Stated goal:
Copy the lines below as they are; omit the images they contain.

Material supplied:

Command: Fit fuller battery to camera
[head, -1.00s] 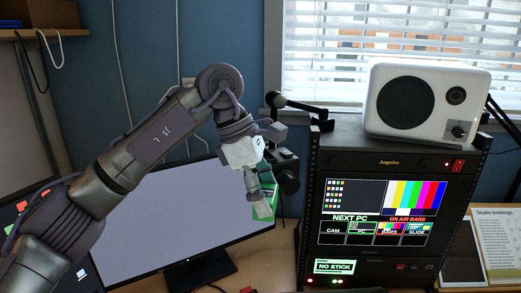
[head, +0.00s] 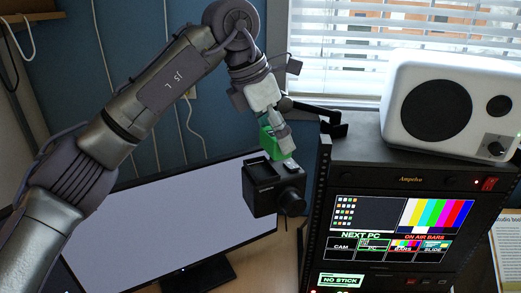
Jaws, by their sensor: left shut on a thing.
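The black camera (head: 262,200) is in the middle of the head view, in front of the monitor's right edge. Its lens points down to the right, and a dark recess shows on its top. No charge mark on the battery is readable. My right gripper is not in view.
A large monitor (head: 150,225) stands behind on the left. A black equipment rack (head: 400,168) with a lit screen stands close on the right, with a white speaker (head: 452,105) on top. A black mount arm (head: 318,110) reaches out left from the rack.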

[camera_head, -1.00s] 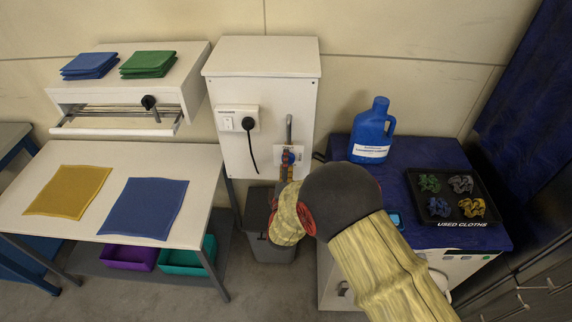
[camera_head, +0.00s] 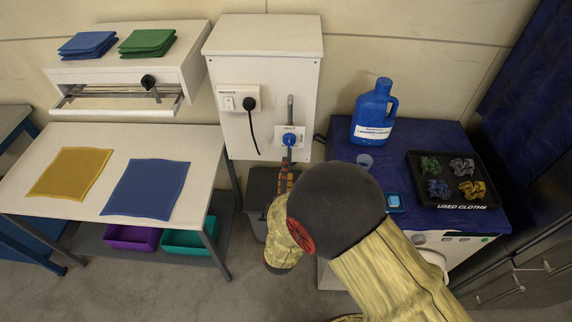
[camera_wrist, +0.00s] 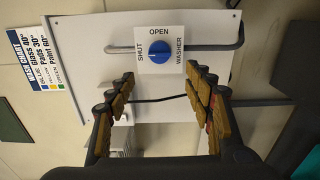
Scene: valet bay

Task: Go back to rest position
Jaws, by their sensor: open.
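My gripper (camera_wrist: 163,88) is open and empty in the wrist view, its two jointed fingers apart with clear space between them. Ahead of it is a round blue valve knob (camera_wrist: 160,51) on a white plate marked SHUT, OPEN and WASHER. The fingers do not touch the knob. In the head view, the knob (camera_head: 289,139) shows on the front of the white wall cabinet (camera_head: 264,42), and my gripper (camera_head: 285,180) is just below it, partly hidden behind my arm. The knob's exact setting is too small to tell.
A blue jug (camera_head: 374,112), a small cup (camera_head: 364,161) and a black cloth tray (camera_head: 446,201) stand on the right-hand washer. A grey bin (camera_head: 262,190) is below the cabinet. A white table (camera_head: 100,215) with yellow and blue cloths is at left.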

Result of the task:
Command: Fit fuller battery to camera
[head, -1.00s] 
[head, +0.00s] 
Jaws, by their sensor: left shut on a thing.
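The black camera (head: 262,200) is in the middle of the head view, in front of the monitor's right edge. Its lens points down to the right, and a dark recess shows on its top. No charge mark on the battery is readable. My right gripper is not in view.
A large monitor (head: 150,225) stands behind on the left. A black equipment rack (head: 400,168) with a lit screen stands close on the right, with a white speaker (head: 452,105) on top. A black mount arm (head: 318,110) reaches out left from the rack.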

[camera_head, -1.00s] 
[camera_head, +0.00s] 
[camera_wrist, +0.00s] 
Scene: valet bay

Task: Go back to rest position
Jaws, by their sensor: open.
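My gripper (camera_wrist: 163,88) is open and empty in the wrist view, its two jointed fingers apart with clear space between them. Ahead of it is a round blue valve knob (camera_wrist: 160,51) on a white plate marked SHUT, OPEN and WASHER. The fingers do not touch the knob. In the head view, the knob (camera_head: 289,139) shows on the front of the white wall cabinet (camera_head: 264,42), and my gripper (camera_head: 285,180) is just below it, partly hidden behind my arm. The knob's exact setting is too small to tell.
A blue jug (camera_head: 374,112), a small cup (camera_head: 364,161) and a black cloth tray (camera_head: 446,201) stand on the right-hand washer. A grey bin (camera_head: 262,190) is below the cabinet. A white table (camera_head: 100,215) with yellow and blue cloths is at left.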

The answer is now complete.